— PROVIDED INFORMATION —

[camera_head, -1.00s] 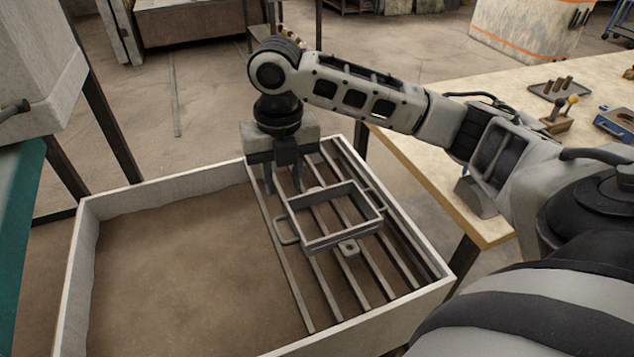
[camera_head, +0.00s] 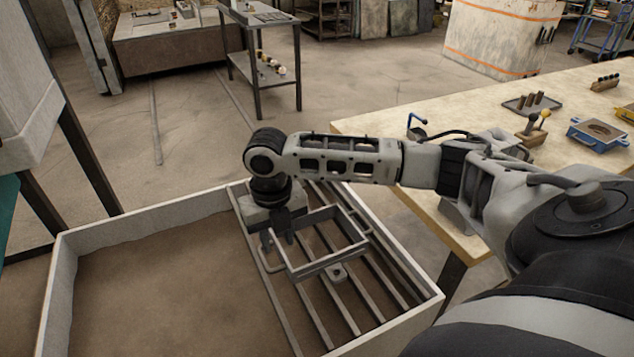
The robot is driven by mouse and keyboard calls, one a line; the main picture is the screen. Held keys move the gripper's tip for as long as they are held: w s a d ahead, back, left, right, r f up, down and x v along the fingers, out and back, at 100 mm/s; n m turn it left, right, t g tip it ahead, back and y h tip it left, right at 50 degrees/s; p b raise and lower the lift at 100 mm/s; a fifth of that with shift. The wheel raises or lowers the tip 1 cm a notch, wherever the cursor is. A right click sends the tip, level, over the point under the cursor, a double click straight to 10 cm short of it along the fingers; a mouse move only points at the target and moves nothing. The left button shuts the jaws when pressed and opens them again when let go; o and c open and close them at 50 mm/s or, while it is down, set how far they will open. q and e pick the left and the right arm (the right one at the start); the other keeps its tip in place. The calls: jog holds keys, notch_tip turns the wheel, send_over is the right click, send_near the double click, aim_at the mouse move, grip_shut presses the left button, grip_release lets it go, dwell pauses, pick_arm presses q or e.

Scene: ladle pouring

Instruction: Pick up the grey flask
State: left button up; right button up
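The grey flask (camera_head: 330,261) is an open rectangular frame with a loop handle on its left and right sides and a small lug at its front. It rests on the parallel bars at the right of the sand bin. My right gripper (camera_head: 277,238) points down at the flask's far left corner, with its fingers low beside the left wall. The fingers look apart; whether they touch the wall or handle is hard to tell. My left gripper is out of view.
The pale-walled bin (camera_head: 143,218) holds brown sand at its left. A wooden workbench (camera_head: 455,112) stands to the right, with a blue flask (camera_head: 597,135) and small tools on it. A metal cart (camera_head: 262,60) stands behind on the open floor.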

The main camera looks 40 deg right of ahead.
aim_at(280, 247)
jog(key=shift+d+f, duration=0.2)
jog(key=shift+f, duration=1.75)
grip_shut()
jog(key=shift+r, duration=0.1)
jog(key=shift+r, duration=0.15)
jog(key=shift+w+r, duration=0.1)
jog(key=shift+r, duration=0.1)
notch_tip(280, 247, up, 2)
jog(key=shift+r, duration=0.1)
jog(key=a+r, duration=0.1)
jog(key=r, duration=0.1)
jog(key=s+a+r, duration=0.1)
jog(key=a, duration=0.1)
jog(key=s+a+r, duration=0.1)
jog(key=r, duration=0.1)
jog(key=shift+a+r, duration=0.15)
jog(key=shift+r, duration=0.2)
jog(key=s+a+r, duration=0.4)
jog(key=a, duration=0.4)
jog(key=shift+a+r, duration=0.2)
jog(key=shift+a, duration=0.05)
==
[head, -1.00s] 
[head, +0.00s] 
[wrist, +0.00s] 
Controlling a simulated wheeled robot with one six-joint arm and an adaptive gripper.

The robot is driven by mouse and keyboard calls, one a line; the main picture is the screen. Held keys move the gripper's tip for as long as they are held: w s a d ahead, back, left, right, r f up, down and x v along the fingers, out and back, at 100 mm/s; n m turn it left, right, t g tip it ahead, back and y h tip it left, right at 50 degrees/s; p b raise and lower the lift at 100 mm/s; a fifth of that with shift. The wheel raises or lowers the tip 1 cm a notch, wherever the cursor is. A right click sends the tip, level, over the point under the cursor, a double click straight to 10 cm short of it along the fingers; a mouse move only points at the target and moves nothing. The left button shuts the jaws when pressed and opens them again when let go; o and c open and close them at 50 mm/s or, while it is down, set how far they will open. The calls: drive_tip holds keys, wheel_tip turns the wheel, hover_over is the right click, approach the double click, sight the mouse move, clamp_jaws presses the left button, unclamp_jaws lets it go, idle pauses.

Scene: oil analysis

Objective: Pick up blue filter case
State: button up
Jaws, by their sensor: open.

— YOUR GOAL —
Nothing but the lines from the one with "Controlling a simulated" through the one with "Jaws, by their sensor: open." should be retyped; include both and keep them exact.

— SOLUTION TO THE EXERCISE —
Controlling a simulated wheeled robot with one six-joint arm and an adaptive gripper.

The robot is driven by mouse and keyboard calls, one a line; the main picture is the screen. Held keys move the gripper's tip for as long as they are held: w s a d ahead, back, left, right, r f up, down and x v along the fingers, out and back, at 100 mm/s; n m turn it left, right, t g tip it ahead, back and y h tip it left, right at 50 degrees/s; p b raise and lower the lift at 100 mm/s; a fifth of that with shift. The wheel raises or lowers the tip 1 cm a notch, wherever the cursor is. A right click sends the tip, level, over the point under the cursor, a double click straight to 10 cm short of it along the fingers; a mouse move only points at the target and moves nothing. The left button shuts the jaws when pressed and opens them again when let go; o and c open and close them at 50 mm/s or, while it is down, set how far they will open. The calls: drive_tip holds keys, wheel_tip turns the wheel, hover_over is the right click, approach the double click, sight the mouse move, clamp_jaws presses the left button, unclamp_jaws lets it go, idle pauses.

Scene: oil analysis

Objective: Pick up blue filter case
State: button up
Jaws, by their sensor: open.

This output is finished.